Selten hat man unter Ökonomen und Finanzjournalisten so viel Einigkeit gesehen, was die Definition der wirtschaftlichen Stagnation in der Eurozone betrifft. Der anerkannte Finanzjournalist Wolfgang Münchau hat das im Der Spiegel folgendermaßen zusammengefasst: „Der Grund für die kontinuierliche wirtschaftliche Stagnation ist eine fehlende Gesamtnachfrage im Euroraum, nicht die Knappheit des Geldes“. Die EZB hat es schon mit mehreren Liquiditätsprogrammen versucht und wird es weiter versuchen. Aber: das Geld kommt einfach nicht bei jenen an, die es ausgeben sollten. Deswegen schlägt Münchau vor, die EU sollte „die Kohle direkt unter die Leute bringen“. Zu diesem Zweck sollte die EU 300 Mrd.EUR aus dem Nichts schöpfen, indem sie sich die 300 Mrd.EUR von der EZB ausleiht, die ihrerseits diese 300 Mrd.EUR aus dem Nichts schöpft. Und dann das Geld natürlich möglichst fair verteilen. Staatsfinanzierung wäre das keine, weil die EU kein Staat ist. Clever!

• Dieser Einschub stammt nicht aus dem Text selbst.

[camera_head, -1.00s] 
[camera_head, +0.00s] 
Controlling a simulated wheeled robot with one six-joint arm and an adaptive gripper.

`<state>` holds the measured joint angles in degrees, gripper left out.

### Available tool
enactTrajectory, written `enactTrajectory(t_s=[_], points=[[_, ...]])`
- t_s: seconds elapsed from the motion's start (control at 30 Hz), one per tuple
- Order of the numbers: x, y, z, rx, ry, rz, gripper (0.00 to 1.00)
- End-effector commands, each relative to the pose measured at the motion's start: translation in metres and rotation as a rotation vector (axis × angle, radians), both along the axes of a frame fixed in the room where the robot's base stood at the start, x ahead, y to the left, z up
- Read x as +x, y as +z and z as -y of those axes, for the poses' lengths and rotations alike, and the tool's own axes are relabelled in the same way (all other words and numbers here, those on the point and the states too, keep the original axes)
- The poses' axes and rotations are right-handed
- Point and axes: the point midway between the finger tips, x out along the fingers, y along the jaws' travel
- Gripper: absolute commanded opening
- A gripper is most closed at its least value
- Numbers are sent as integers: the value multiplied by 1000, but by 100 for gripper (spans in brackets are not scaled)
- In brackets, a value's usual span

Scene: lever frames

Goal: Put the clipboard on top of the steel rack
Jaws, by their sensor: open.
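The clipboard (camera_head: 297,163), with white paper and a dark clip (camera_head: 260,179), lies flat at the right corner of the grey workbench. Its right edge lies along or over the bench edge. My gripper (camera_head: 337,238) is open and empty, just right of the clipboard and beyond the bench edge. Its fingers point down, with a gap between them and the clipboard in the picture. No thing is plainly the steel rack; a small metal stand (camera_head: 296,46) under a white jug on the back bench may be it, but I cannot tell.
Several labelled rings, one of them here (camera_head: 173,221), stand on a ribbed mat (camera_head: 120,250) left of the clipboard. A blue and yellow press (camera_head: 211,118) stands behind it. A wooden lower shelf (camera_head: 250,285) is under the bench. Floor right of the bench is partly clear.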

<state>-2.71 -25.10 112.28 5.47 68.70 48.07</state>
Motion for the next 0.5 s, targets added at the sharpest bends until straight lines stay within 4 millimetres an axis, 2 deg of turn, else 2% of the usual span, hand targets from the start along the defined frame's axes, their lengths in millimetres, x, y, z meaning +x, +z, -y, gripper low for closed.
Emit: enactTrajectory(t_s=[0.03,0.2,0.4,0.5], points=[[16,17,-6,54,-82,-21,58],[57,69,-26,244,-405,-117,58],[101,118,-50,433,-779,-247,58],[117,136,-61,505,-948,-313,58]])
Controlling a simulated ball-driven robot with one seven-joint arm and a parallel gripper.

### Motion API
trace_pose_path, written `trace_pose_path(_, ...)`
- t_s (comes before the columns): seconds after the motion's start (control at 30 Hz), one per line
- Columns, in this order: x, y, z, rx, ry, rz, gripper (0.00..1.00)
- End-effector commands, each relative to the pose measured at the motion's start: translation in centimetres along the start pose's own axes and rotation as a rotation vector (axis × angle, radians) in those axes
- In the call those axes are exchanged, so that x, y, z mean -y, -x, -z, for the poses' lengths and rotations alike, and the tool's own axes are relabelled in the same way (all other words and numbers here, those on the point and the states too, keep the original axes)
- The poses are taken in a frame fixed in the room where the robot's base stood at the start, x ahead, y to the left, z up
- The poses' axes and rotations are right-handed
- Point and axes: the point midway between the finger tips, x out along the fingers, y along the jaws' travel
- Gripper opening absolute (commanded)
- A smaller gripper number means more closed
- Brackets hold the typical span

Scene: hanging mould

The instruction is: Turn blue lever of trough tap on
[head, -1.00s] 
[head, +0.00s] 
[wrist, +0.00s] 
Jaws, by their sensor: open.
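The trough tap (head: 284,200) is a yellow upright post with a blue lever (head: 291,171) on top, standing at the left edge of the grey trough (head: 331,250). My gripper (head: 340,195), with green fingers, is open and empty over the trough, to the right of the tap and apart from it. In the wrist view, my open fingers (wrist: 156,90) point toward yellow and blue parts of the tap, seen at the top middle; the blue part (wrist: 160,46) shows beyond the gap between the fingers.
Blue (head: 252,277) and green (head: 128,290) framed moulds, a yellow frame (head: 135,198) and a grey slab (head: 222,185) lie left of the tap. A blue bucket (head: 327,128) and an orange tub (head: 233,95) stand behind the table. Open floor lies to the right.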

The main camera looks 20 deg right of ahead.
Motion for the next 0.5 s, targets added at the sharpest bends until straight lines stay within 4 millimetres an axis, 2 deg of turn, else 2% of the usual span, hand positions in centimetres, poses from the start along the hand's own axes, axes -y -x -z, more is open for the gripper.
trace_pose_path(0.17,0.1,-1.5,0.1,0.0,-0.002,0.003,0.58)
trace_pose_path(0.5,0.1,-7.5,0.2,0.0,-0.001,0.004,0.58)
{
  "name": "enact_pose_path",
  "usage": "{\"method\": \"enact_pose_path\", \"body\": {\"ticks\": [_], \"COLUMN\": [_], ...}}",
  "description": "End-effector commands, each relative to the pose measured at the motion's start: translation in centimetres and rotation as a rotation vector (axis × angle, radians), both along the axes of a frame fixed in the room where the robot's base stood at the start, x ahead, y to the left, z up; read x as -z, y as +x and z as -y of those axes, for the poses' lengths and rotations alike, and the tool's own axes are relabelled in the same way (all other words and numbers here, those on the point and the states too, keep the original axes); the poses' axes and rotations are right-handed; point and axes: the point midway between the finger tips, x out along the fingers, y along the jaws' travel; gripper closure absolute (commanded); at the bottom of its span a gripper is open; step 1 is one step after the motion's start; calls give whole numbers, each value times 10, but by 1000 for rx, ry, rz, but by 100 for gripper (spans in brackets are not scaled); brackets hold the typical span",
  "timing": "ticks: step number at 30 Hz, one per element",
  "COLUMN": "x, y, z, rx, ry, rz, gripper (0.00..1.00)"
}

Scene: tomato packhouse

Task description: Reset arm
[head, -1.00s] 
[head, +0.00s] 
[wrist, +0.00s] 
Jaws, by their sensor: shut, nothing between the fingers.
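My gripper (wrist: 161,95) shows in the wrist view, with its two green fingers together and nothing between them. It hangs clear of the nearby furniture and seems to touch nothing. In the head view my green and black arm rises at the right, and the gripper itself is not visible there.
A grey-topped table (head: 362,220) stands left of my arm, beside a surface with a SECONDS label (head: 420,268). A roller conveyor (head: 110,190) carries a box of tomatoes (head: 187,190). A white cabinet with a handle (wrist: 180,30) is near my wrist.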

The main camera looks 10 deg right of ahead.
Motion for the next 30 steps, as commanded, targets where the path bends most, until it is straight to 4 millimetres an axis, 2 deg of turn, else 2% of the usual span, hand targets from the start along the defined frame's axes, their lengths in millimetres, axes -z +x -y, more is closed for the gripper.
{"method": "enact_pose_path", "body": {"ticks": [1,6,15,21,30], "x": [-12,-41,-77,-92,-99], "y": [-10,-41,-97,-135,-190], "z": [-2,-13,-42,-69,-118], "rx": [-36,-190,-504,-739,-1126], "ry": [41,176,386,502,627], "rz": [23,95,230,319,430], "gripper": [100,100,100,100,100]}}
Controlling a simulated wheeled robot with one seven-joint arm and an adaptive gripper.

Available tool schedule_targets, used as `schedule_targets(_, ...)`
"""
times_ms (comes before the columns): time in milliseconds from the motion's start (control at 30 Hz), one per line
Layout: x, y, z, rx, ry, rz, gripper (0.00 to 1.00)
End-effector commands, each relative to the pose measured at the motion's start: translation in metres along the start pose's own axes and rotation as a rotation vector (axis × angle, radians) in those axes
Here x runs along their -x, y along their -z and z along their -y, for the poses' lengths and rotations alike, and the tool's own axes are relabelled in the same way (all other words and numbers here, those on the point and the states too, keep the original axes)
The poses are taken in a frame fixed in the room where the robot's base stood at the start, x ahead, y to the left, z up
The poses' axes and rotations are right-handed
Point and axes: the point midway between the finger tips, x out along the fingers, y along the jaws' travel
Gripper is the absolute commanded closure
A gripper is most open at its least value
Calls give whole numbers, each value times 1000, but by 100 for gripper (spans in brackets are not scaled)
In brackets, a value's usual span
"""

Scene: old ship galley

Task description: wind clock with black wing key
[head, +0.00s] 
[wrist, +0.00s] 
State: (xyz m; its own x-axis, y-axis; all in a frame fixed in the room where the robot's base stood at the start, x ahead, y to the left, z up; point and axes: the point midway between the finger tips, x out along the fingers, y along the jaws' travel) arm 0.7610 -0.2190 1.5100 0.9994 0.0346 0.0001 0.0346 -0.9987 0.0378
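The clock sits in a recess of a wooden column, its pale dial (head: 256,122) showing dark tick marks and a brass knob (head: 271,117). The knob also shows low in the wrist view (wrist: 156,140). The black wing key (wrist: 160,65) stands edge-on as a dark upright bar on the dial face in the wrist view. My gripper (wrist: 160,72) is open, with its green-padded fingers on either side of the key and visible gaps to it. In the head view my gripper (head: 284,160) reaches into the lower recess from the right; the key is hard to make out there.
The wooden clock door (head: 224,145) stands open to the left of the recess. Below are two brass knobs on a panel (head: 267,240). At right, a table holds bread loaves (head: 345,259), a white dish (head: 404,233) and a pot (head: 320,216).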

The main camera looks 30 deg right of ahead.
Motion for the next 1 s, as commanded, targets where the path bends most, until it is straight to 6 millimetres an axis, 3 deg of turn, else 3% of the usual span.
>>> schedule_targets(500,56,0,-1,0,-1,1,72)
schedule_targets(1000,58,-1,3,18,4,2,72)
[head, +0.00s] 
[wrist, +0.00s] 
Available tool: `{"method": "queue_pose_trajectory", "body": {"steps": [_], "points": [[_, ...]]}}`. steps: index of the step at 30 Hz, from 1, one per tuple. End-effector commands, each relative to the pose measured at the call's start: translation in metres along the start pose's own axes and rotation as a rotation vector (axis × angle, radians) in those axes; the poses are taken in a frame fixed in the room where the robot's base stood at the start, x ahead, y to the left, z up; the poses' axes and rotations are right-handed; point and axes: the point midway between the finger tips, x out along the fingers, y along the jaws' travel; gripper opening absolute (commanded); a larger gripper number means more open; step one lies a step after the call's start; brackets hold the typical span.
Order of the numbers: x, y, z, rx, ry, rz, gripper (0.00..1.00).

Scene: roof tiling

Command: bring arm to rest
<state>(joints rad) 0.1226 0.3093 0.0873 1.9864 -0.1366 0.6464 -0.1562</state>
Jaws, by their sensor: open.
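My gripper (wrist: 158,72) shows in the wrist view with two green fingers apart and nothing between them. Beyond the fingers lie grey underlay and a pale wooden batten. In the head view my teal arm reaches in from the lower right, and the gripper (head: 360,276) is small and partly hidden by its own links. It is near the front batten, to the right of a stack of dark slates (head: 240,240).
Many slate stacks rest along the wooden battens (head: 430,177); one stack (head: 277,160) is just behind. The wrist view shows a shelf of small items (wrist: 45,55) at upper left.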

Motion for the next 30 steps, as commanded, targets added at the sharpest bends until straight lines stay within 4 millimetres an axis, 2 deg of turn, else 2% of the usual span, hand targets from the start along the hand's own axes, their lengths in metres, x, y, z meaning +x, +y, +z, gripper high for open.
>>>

Und sollte selbst dieser kreative Mechanismus nicht wirken, dann schlägt Münchau die ultimative Waffe vor: Mario Draghi sollte sich höchstpersönlich einen Helikopter mieten und die 300 Mrd.EUR möglichst gleichmäßig auf die Bürger der Eurozone verstreuen. Na dann!

Mir fällt da eine Lösung ein, die mir wesentlich fairer und seriöser vorkommt und ich darf sie – unter Beanspruchung des Urheberrechtes – vorstellen.

Jeder Staat sollte eine neue Staatslotterie ins Leben rufen, bei der die Gewinnchance für die Spieler 80% ist. Jeder, der gewinnen will, muss einen Einsatz machen. No risk, no fun. Aber aufgrund der Gewinnchancen wird auch jeder gewinnen. Das Prinzip „Leistung nur gegen Vorleistung“ bleibt gewahrt. Das Leistungsprinzip soll ja gefördert werden.

Woher nimmt sich der Staat das Geld? Mein Vorschlag wäre, alle Banknotendruckereien aufzufordern, ihre Vorräte massiv zu erhöhen. Dann könnte man dieses Geld unter Ausschluss der Öffentlichkeit zur Hand nehmen und es den Lotteriegewinnern auszahlen. Das Geld kommt unter die Leute; die Leute geben es aus; die Wirtschaft kommt in Schwung und Überschüsse werden erwirtschaftet.

Und wenn die Überschüsse da sind, dann gibt man das Geld still und heimlich den Banknotendruckereien zurück und deren Inventur wird stimmen!